### REQUIRED TASK
Using the records below, give the number of lines where the word "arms" appears, with no further output.

### MATERIAL SHOWN
◆ ◆ ◆ ◆ ◆

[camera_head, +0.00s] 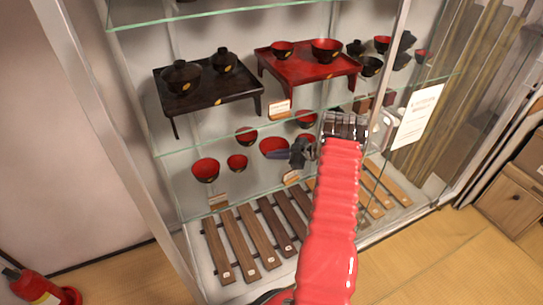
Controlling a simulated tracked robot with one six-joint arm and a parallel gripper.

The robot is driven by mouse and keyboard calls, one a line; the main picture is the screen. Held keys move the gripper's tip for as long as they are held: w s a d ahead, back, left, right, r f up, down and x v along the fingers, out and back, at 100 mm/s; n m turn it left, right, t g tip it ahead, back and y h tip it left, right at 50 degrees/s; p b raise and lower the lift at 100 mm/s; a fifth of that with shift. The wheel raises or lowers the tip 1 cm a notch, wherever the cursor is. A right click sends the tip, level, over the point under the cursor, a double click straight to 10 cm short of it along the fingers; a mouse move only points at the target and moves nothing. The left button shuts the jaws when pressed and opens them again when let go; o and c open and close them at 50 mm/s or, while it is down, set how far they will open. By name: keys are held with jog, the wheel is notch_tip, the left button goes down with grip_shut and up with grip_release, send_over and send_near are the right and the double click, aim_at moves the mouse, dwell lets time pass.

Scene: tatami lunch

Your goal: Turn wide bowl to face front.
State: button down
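A wide, shallow bowl with a red inside (272,145) sits on the middle glass shelf of the display cabinet. It appears tipped so that its red inside shows. My red arm reaches into the cabinet from below. My dark gripper (290,154) is at this bowl's lower right edge and overlaps it in the picture. I cannot tell whether it touches the bowl, or whether the fingers are open or shut. Part of the bowl's lower right side is hidden behind the gripper.
Other red-lined bowls (206,170) stand on the same shelf, left and right. A black tray table (215,95) and a red tray table (305,65) carry bowls above. Wooden slats (240,240) lie below. A cabinet post (396,50) and a white sign (418,115) are at right.

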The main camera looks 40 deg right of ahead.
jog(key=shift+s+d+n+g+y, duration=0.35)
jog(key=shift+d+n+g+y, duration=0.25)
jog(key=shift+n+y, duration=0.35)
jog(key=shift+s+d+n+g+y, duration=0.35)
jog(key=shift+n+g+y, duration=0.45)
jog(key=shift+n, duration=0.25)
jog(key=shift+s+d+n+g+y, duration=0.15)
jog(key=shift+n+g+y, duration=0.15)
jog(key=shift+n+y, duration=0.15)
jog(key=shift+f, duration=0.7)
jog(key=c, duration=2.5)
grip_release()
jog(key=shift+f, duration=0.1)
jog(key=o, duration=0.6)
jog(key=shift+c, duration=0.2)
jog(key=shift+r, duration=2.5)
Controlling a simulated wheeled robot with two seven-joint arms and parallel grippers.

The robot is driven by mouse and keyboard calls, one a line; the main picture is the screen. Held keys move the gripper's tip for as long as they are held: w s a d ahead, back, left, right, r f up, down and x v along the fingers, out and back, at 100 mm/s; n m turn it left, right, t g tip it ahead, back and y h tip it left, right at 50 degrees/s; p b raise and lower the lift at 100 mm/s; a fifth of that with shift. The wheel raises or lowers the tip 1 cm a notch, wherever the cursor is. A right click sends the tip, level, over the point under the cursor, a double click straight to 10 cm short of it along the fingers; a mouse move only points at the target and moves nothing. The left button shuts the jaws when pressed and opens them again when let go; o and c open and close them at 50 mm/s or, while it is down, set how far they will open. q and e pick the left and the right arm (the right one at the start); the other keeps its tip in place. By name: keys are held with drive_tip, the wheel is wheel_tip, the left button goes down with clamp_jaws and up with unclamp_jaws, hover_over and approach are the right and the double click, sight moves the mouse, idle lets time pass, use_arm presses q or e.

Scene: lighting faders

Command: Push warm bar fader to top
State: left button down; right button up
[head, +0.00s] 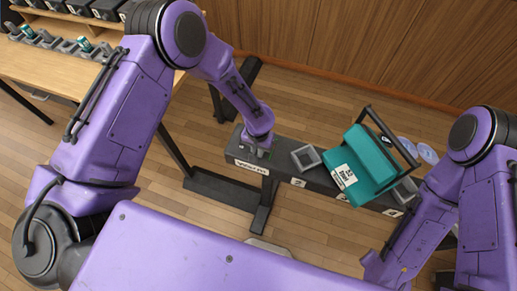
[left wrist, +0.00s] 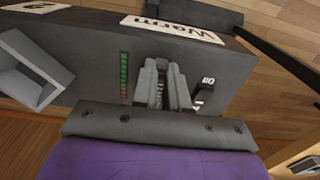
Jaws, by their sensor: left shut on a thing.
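The dark console (head: 322,180) is a long bar with a white "Warm" label (head: 252,167) on its near face; the label also shows in the left wrist view (left wrist: 172,28). My left gripper (head: 258,151) points down onto the console's left end, above that label. In the left wrist view its grey fingers (left wrist: 161,86) are close together over a narrow slot, shut on the warm bar fader. The fader's knob is hidden between the fingers, so I cannot tell its height in the slot. My right arm is at the right; its fingers are not visible.
A grey square frame (head: 305,157) and a tilted teal box (head: 366,163) stand further right on the console. A wooden table (head: 50,72) with small parts is at upper left.

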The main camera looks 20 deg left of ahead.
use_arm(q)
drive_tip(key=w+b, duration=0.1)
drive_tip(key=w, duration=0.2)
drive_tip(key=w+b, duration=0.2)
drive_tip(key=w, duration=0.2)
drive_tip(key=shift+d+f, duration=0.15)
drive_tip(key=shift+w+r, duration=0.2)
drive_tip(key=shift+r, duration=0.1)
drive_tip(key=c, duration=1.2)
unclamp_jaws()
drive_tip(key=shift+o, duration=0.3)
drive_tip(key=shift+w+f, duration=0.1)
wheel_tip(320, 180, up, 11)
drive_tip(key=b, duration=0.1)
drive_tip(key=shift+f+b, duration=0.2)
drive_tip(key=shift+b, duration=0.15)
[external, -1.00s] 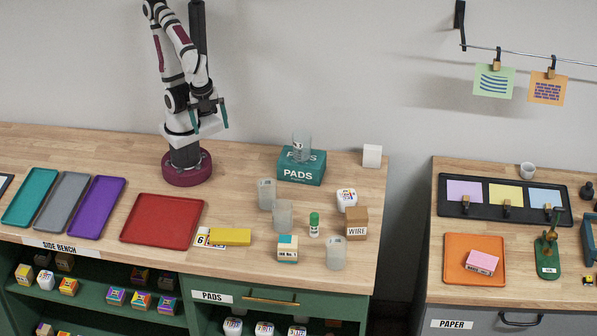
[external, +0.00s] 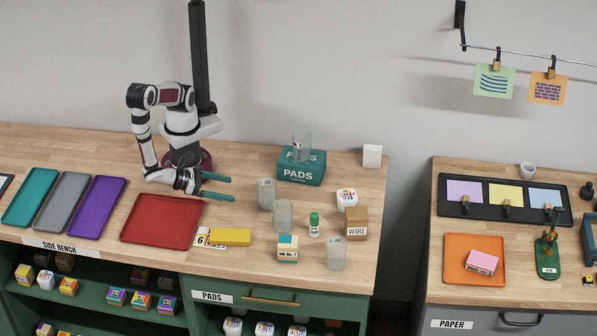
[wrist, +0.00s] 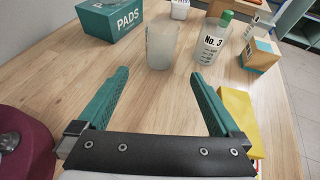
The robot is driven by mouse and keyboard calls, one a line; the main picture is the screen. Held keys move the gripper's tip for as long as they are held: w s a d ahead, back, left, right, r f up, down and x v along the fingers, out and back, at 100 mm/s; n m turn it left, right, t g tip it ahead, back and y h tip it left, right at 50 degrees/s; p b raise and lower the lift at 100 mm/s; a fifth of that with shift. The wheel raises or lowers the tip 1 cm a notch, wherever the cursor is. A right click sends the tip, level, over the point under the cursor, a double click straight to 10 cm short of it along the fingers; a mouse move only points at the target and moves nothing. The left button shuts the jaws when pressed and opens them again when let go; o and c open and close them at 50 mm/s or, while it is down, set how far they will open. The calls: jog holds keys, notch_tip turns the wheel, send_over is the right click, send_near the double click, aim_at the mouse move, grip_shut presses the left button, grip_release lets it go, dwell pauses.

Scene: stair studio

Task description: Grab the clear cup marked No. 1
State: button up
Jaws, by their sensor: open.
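Several clear cups stand on the wooden bench. One is left of centre (external: 266,193), one just in front of it (external: 283,216), one near the front edge (external: 336,252), and one on top of the teal PADS box (external: 302,143). In the wrist view, the nearer cup (wrist: 161,46) shows no readable mark; the cup beside it (wrist: 209,44) reads "No. 3". I cannot read "No. 1" on any cup. My gripper (external: 230,189) is open and empty, low over the bench and pointing right. In the wrist view its fingers (wrist: 158,75) are spread, short of the nearer cup.
The PADS box (external: 301,167) stands behind the cups. A green-capped stick (external: 314,226), a WIRE box (external: 356,223), a white jar (external: 347,197) and a small carton (external: 287,249) crowd their right and front. A yellow block (external: 230,237) and red tray (external: 160,219) lie in front of my gripper.

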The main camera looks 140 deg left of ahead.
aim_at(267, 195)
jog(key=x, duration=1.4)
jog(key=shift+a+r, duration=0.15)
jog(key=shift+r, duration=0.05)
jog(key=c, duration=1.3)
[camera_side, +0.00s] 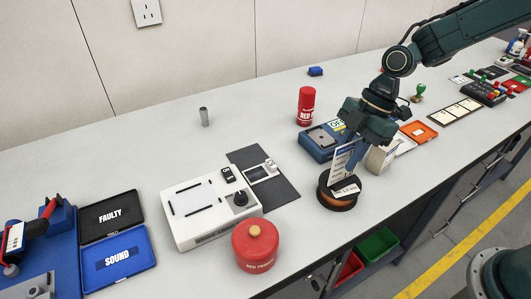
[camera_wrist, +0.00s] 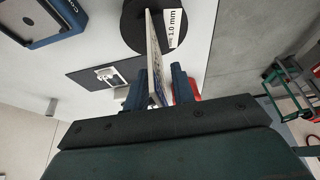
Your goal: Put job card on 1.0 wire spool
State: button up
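The 1.0 wire spool (camera_side: 337,200) is a dark round spool with a copper-coloured winding and a "1.0 mm" label. It stands on the bench near the front edge, and its dark flange (camera_wrist: 133,30) shows at the top of the wrist view. My gripper (camera_side: 352,155) is above the spool, pointing down. It is shut on the white job card (camera_side: 341,163), which is held on edge between the two blue fingers (camera_wrist: 160,85). The card's lower end is close to the spool's top; I cannot tell whether they touch.
A blue device (camera_side: 318,142) and a red can (camera_side: 306,106) stand behind the spool. A white box (camera_side: 383,155) is close on the right. A white machine (camera_side: 205,212) and a red round container (camera_side: 255,245) stand to the left. The bench's front edge is near.

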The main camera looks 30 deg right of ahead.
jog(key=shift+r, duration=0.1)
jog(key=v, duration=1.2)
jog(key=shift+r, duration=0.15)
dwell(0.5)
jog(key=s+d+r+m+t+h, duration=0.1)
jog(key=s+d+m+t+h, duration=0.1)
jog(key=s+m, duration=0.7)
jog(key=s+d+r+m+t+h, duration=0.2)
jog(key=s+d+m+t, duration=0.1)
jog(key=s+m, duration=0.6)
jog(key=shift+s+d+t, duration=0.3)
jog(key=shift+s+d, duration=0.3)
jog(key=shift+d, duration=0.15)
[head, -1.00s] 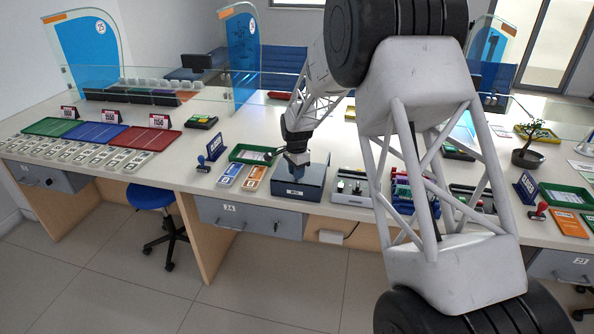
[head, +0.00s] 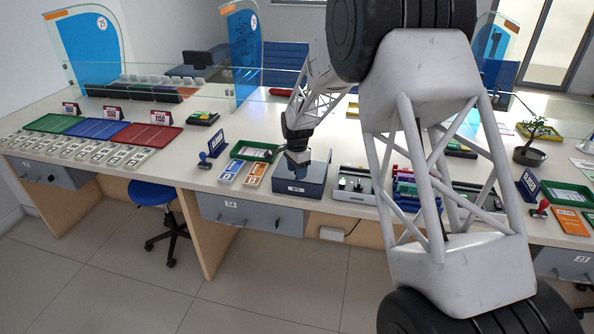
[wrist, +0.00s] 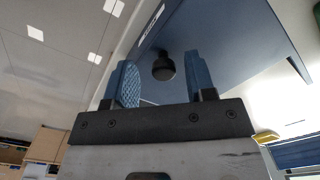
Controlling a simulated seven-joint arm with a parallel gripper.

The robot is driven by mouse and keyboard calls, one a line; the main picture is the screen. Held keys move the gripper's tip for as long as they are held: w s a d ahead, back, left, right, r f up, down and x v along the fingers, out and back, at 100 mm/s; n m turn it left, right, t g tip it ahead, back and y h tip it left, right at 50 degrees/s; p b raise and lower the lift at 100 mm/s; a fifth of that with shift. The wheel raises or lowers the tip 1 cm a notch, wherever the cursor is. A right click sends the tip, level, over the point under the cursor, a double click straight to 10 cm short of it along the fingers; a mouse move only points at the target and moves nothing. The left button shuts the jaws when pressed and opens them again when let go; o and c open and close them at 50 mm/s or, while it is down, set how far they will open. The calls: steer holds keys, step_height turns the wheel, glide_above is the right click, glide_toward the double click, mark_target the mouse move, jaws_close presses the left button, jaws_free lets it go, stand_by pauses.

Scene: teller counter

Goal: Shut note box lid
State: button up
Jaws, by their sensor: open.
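The note box (head: 313,184) is a dark blue box with a small white label on its front, near the counter's front edge in the head view. My gripper (head: 297,164) points down over its back left part. In the wrist view the blue lid (wrist: 225,50) fills the upper right, with a round black knob (wrist: 164,67). My gripper's two blue fingers (wrist: 157,82) stand apart, one on each side of the knob, with gaps visible. I cannot tell the lid's exact angle, and the gripper hides part of the box top.
Blue and orange note bundles (head: 254,176) and a green tray (head: 253,151) lie left of the box. A grey organiser (head: 352,186) stands close on its right. A dark sign (head: 217,143) stands farther left. A drawer (head: 250,213) is below the counter.

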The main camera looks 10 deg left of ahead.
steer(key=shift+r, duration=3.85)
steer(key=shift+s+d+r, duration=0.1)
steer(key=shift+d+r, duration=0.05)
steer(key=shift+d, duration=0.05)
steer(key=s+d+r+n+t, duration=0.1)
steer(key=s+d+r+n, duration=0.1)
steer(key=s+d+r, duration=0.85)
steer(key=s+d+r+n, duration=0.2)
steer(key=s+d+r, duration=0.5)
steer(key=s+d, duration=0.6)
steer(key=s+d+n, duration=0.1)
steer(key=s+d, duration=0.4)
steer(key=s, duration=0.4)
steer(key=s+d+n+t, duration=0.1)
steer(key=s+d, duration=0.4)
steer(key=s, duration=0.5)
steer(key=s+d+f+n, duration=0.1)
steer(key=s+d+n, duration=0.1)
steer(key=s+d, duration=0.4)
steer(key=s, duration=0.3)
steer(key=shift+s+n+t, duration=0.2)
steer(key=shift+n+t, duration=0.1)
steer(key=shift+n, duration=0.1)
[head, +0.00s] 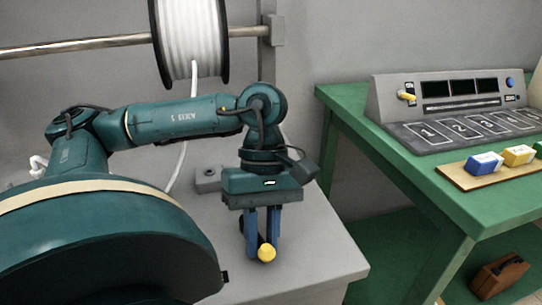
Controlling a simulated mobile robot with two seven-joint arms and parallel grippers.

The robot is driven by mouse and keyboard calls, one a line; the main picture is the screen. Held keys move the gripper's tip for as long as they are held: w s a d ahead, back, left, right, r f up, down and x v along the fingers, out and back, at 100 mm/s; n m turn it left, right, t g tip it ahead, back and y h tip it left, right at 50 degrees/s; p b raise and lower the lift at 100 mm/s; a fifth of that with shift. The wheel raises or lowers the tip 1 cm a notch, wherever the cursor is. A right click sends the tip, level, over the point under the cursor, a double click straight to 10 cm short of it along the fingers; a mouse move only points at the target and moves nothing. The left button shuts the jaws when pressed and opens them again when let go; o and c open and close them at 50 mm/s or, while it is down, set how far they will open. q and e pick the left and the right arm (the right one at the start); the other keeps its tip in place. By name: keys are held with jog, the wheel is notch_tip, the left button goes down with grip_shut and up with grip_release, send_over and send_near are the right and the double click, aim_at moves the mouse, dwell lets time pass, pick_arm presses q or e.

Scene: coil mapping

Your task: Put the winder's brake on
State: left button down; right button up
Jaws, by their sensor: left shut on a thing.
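My left gripper (262,246) points down over the grey bench top, with its blue fingers closed on a yellow knob (266,254). The knob looks like the handle of the winder's brake, but the fingers hide most of what is under it. The winder's white spool (190,38) with black rims hangs on a metal rod above and behind my left arm. A white strand runs down from the spool behind the arm. My right gripper is not in view.
A small grey block (208,180) sits on the bench top (318,262) behind the gripper. A green table (440,190) at the right carries a grey console (440,98) with numbered pads and a board of coloured blocks (484,162). A brown box (498,274) lies below the table.

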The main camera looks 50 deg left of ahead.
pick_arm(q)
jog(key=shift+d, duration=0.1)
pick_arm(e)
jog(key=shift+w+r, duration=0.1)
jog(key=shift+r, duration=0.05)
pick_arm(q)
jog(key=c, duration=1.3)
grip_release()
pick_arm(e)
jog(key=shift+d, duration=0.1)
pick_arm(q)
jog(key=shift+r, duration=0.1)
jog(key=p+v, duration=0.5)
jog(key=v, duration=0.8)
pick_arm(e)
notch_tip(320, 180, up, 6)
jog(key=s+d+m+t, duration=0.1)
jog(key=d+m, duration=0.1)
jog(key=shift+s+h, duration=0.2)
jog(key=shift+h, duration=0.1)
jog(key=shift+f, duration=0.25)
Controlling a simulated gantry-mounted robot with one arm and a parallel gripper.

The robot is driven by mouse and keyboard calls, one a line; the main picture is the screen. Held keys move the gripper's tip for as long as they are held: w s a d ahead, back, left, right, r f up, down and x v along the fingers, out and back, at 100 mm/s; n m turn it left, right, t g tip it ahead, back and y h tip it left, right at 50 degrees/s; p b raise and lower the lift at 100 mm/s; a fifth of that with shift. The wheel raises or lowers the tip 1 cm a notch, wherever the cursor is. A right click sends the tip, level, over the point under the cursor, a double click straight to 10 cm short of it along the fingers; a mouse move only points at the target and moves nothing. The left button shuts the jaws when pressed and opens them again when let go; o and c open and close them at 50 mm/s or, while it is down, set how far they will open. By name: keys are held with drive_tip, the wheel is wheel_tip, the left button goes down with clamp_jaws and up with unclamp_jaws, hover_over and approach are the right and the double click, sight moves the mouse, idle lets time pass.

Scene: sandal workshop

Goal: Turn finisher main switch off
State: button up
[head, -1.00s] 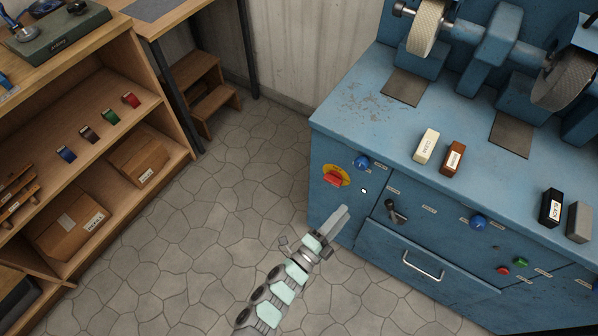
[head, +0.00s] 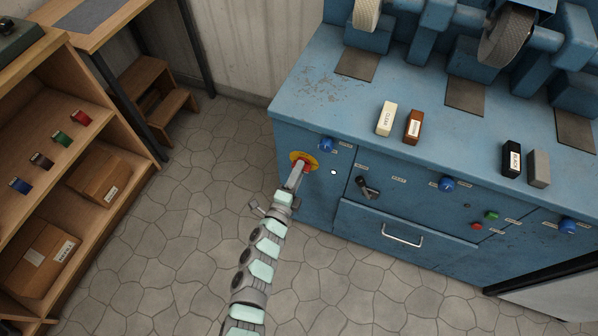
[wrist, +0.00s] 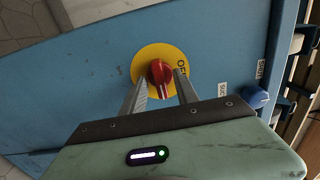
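The finisher's main switch is a red rotary knob (wrist: 161,73) on a round yellow plate (wrist: 143,60), on the left part of the blue cabinet front. In the wrist view its grip bar points down the picture, towards my gripper. The lettering "OFF" is at the plate's right side, partly covered by a finger. My gripper (wrist: 160,87) is open, with one finger on each side of the knob. I cannot tell whether the fingers touch it. In the head view my gripper (head: 298,174) partly covers the knob (head: 308,165) and plate (head: 296,156).
A blue knob (head: 326,144) is just above right of the switch, and a white lamp (head: 333,172) is to its right. A black lever (head: 368,188) and a drawer handle (head: 402,238) are further right. Wooden shelves (head: 60,150) stand left, beyond open floor (head: 170,250).

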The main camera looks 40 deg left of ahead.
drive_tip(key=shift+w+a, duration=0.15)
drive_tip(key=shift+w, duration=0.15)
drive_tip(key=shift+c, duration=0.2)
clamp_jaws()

◆ ◆ ◆ ◆ ◆

### EXERCISE RESPONSE
2